### Supplied records:

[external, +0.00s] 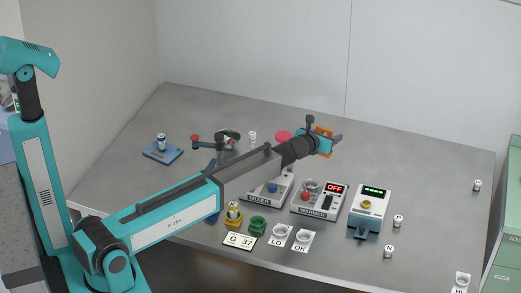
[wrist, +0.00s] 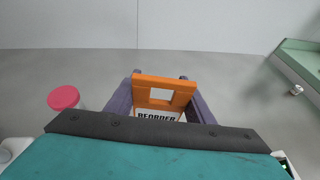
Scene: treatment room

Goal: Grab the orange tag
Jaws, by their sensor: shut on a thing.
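The orange tag (wrist: 170,82) has a square hole and a white part below it lettered REORDER. In the wrist view it sits between the two purple fingers of my gripper (wrist: 160,90), which is shut on it. In the external view the tag (external: 323,129) shows as a small orange patch at my gripper (external: 328,138), over the back middle of the grey table. My gripper's body hides the lower part of the tag in the wrist view. I cannot tell whether the tag touches the table.
The mixer (external: 268,187), the warmer (external: 320,198) reading OFF and a scale-like device (external: 370,208) stand in front. Small labelled jars, such as one marked N (external: 389,251), stand at the right.

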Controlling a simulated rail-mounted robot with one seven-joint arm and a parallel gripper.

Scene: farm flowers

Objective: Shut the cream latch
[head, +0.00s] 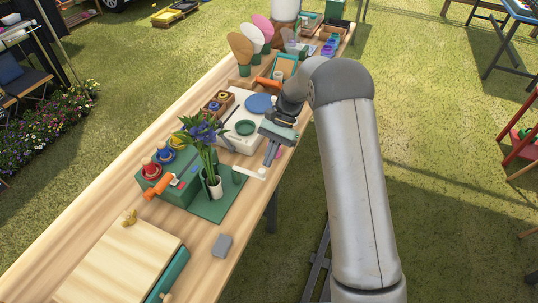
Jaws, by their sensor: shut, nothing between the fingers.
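A small cream bar (248,171), which looks like the cream latch, reaches right from a small green post (238,175) near the table's right edge. Its right end is a rounded knob. I cannot tell from this view whether the latch is open or shut. My gripper (268,163) points down just above and beyond the knob end of the bar, with its fingers together and empty. I cannot tell whether the fingertips touch the bar.
A green box (180,193) with knobs and an orange handle is farther left. A white panel (226,139) lies behind. A grey block (222,245) sits in front.

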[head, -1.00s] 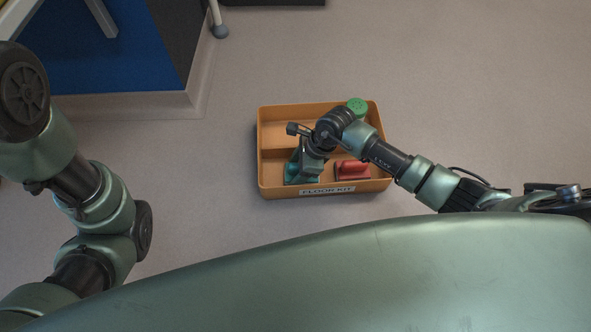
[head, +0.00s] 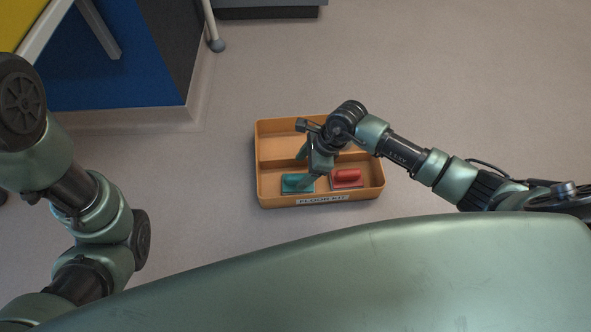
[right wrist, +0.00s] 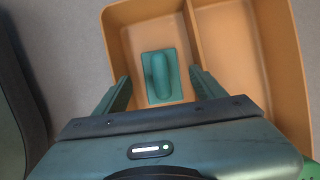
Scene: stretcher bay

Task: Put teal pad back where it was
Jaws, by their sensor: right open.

### Challenge:
Copy out exactly the lines between the line that contains "[right wrist, +0.00s]" and the last line of the records, both ends included; leave out every picture.

### Solved exercise:
[right wrist, +0.00s] 
Scene: stretcher bay

Task: Put teal pad back where it was
Jaws, by their sensor: right open.

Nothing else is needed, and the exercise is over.